Le Burkina Faso est en train d’expérimenter une fois de plus la phase des délégations spéciales. Bien que passagère, cette étape est la bienvenue pour recadrer les choses, surtout pour remettre l’administration déconcentrée dans son élément. Ce repositionnement concerne, et selon l’auteur de cette réflexion, les préfets et les hauts commissaires, ces combattants de l’administration déconcentrée contre qui les conseillers municipaux et régionaux qu’il qualifie de «prophètes déchus», ont passé tout le temps à combattre. Lisez donc.
Conçu comme une composante du développement, le processus de décentralisation a été amorcé depuis 1991. Il atteindra sa phase de croisière en 2006 avec la décentralisation intégrale. Après deux décennies, certes il y a eu des avancées significatives, mais on a déploré des dérives d’élus locaux qui ont malheureusement fait dérailler la locomotive. Afin de mieux sceller leur alliance avec cupidon, ils ont opté pour une politique de démantèlement des structures déconcentrées de l’État afin de surfer en toute impunité sur les «jetons» remis par l’État. Pour cela, il leur fallait définitivement abattre les chefs de circonscriptions administratives ou à défaut, les déposséder de leurs attributions en usant de multiples supercheries. Ces «prophètes envoyés aux peuples par des anges corrompus» ont passé le clair de leur temps à prêcher contre l’apocalypse, incarnée à leurs yeux par les préfets et hauts commissaires à leurs yeux. Analyse d’une situation qui mérite des retouches.
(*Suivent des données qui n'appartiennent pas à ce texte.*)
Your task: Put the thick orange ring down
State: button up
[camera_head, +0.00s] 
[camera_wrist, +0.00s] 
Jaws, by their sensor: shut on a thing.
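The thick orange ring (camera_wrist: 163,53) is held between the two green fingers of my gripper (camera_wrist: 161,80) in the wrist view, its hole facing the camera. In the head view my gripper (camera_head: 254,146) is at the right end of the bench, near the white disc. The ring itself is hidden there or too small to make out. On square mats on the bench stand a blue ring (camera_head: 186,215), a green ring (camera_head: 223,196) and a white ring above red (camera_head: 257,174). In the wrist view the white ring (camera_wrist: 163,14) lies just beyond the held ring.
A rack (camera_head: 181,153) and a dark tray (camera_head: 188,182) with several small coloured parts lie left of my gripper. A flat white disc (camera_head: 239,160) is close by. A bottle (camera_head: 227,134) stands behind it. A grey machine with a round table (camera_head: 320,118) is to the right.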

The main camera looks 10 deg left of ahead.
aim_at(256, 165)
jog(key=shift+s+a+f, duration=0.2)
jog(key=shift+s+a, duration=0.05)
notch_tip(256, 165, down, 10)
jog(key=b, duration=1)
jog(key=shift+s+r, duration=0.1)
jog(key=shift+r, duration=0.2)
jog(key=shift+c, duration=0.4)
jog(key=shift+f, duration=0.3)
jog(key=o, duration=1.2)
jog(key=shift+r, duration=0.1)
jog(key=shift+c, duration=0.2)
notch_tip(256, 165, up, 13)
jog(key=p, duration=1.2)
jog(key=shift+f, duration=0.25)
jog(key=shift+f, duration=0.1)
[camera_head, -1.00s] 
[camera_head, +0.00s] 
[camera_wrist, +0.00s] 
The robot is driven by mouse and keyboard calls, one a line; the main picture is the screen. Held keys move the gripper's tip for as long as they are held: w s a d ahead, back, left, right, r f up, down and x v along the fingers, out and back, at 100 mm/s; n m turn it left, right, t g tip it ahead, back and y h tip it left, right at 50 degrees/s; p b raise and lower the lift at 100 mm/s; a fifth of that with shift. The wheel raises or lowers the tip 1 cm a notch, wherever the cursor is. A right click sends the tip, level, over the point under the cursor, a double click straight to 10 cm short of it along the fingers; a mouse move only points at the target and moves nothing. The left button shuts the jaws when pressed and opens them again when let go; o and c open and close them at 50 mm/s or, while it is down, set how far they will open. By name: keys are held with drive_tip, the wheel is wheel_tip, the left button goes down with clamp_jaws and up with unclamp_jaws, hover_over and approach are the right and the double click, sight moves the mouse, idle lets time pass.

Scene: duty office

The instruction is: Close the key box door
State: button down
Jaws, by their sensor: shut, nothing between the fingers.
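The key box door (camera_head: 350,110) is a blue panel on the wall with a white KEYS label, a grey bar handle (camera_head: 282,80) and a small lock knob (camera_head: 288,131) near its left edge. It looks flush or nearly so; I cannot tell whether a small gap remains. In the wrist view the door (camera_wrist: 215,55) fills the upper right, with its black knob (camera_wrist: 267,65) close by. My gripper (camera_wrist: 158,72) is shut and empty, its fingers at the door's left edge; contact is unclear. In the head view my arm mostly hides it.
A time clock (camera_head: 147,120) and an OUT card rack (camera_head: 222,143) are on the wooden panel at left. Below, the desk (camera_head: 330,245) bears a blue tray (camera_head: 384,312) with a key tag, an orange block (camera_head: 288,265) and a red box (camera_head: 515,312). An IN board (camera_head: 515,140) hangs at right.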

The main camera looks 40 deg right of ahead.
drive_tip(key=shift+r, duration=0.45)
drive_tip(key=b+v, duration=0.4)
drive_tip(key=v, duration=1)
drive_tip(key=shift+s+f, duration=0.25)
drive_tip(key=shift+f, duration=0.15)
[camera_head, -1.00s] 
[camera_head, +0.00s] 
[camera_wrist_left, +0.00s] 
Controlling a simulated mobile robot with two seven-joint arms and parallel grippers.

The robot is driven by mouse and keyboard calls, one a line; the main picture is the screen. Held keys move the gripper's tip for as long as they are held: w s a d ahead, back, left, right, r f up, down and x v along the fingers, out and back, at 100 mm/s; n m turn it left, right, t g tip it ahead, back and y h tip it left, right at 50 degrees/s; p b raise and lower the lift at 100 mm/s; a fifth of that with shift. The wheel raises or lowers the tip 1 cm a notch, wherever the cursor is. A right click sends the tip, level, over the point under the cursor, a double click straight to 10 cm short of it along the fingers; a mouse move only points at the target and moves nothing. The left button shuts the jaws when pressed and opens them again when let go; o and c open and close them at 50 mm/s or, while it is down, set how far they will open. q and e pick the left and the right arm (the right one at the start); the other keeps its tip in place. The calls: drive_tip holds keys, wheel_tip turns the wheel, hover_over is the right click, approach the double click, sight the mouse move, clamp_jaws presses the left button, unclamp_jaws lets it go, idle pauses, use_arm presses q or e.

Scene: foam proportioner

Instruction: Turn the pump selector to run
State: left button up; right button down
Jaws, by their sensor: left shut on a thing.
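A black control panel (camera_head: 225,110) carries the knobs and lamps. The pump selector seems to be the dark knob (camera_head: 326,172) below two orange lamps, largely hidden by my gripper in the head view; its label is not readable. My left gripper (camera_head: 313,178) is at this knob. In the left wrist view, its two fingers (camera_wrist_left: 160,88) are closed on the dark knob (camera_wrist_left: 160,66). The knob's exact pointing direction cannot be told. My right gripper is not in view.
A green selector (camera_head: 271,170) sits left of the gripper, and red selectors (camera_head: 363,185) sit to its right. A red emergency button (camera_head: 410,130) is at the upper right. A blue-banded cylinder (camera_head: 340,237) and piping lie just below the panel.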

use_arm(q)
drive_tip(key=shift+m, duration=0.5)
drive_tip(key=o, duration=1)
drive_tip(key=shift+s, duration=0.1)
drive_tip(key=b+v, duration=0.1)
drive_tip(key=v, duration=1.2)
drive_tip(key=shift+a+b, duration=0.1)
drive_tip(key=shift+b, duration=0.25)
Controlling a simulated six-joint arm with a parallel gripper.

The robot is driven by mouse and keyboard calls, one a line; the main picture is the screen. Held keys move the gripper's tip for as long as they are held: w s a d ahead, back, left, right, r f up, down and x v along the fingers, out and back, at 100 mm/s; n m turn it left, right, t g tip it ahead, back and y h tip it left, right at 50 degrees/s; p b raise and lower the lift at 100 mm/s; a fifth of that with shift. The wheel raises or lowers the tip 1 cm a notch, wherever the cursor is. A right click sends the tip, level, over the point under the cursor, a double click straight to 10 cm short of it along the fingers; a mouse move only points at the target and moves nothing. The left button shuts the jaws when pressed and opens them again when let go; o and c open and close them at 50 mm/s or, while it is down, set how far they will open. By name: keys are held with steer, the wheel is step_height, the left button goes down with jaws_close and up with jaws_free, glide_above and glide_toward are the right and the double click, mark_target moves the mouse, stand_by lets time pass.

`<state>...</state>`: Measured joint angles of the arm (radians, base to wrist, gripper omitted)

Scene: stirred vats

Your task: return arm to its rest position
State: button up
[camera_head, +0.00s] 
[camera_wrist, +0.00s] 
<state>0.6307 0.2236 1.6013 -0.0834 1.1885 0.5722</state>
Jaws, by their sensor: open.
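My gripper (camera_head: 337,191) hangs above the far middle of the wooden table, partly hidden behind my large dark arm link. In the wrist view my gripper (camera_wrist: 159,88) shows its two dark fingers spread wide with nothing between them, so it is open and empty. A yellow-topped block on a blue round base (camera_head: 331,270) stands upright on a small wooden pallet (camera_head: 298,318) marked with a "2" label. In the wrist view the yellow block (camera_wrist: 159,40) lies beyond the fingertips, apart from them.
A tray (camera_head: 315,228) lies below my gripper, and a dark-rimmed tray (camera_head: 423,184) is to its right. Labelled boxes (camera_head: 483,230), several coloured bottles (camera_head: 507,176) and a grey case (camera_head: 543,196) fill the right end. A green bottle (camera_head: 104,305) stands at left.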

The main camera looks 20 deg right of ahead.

Avant tout propos, spécifions que le corps préfectoral ne date pas d’aujourd’hui. Il renvoie à l’ensemble des fonctionnaires représentant l'État français dans les collectivités territoriales, appartenant aux cadres des préfets, sous-préfets, secrétaires généraux de préfecture et directeurs de cabinet de préfet. Le préfet, placé sous l'autorité du ministre de l'Intérieur, se situe au sommet de la hiérarchie. Ce corps fut créé sous Napoléon Ier par la loi du 28 pluviôse an VIII. Le préfet, nommé par le pouvoir central, en était le représentant dans le département, dont il assurait l'administration. Souvent issus de l'École Nationale d'Administration, les préfets sont nommés par décret du président de la République en conseil des ministres. Astreints au devoir de réserve, ils ne peuvent ni se syndiquer ni adhérer à un parti politique.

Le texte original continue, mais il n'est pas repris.